(Robot state and action records):
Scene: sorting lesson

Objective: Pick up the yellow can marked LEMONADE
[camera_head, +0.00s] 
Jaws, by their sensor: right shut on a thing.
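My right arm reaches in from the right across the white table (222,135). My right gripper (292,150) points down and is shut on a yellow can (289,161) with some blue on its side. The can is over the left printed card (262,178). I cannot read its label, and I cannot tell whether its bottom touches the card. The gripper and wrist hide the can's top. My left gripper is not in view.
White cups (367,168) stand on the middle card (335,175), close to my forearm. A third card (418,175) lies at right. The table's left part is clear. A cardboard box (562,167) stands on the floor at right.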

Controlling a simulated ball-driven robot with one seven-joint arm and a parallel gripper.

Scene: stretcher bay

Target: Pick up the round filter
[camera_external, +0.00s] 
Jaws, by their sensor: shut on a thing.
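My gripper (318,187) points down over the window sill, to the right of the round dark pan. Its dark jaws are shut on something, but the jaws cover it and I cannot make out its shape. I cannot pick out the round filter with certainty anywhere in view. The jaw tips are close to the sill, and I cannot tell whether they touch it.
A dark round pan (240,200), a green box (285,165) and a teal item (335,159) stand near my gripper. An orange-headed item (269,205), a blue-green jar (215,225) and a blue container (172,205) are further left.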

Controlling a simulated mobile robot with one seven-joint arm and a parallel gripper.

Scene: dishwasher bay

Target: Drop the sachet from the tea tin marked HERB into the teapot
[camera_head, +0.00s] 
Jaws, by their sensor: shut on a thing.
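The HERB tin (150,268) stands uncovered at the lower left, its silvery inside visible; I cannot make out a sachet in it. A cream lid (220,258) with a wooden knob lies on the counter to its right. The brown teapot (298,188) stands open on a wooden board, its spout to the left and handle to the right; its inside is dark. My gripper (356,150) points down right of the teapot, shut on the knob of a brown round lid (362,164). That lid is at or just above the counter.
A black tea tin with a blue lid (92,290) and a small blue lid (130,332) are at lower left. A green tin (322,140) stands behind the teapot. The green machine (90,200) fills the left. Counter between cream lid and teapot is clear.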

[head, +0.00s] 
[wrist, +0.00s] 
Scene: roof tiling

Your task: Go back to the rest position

(What is expected): Your task is to transcribe the material exactly.

(Task answer):
Scene: sorting lesson

Objective: Pick up the yellow can marked LEMONADE
[camera_head, +0.00s] 
Jaws, by their sensor: right shut on a thing.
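My right arm reaches in from the right across the white table (222,135). My right gripper (292,150) points down and is shut on a yellow can (289,161) with some blue on its side. The can is over the left printed card (262,178). I cannot read its label, and I cannot tell whether its bottom touches the card. The gripper and wrist hide the can's top. My left gripper is not in view.
White cups (367,168) stand on the middle card (335,175), close to my forearm. A third card (418,175) lies at right. The table's left part is clear. A cardboard box (562,167) stands on the floor at right.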

Controlling a simulated ball-driven robot with one seven-joint arm and a parallel gripper.

Scene: stretcher bay

Target: Pick up the round filter
[camera_external, +0.00s] 
Jaws, by their sensor: shut on a thing.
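My gripper (318,187) points down over the window sill, to the right of the round dark pan. Its dark jaws are shut on something, but the jaws cover it and I cannot make out its shape. I cannot pick out the round filter with certainty anywhere in view. The jaw tips are close to the sill, and I cannot tell whether they touch it.
A dark round pan (240,200), a green box (285,165) and a teal item (335,159) stand near my gripper. An orange-headed item (269,205), a blue-green jar (215,225) and a blue container (172,205) are further left.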

Controlling a simulated mobile robot with one seven-joint arm and a parallel gripper.

Scene: dishwasher bay

Target: Drop the sachet from the tea tin marked HERB into the teapot
[camera_head, +0.00s] 
Jaws, by their sensor: shut on a thing.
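The HERB tin (150,268) stands uncovered at the lower left, its silvery inside visible; I cannot make out a sachet in it. A cream lid (220,258) with a wooden knob lies on the counter to its right. The brown teapot (298,188) stands open on a wooden board, its spout to the left and handle to the right; its inside is dark. My gripper (356,150) points down right of the teapot, shut on the knob of a brown round lid (362,164). That lid is at or just above the counter.
A black tea tin with a blue lid (92,290) and a small blue lid (130,332) are at lower left. A green tin (322,140) stands behind the teapot. The green machine (90,200) fills the left. Counter between cream lid and teapot is clear.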

[head, +0.00s] 
[wrist, +0.00s] 
Scene: roof tiling

Your task: Go back to the rest position

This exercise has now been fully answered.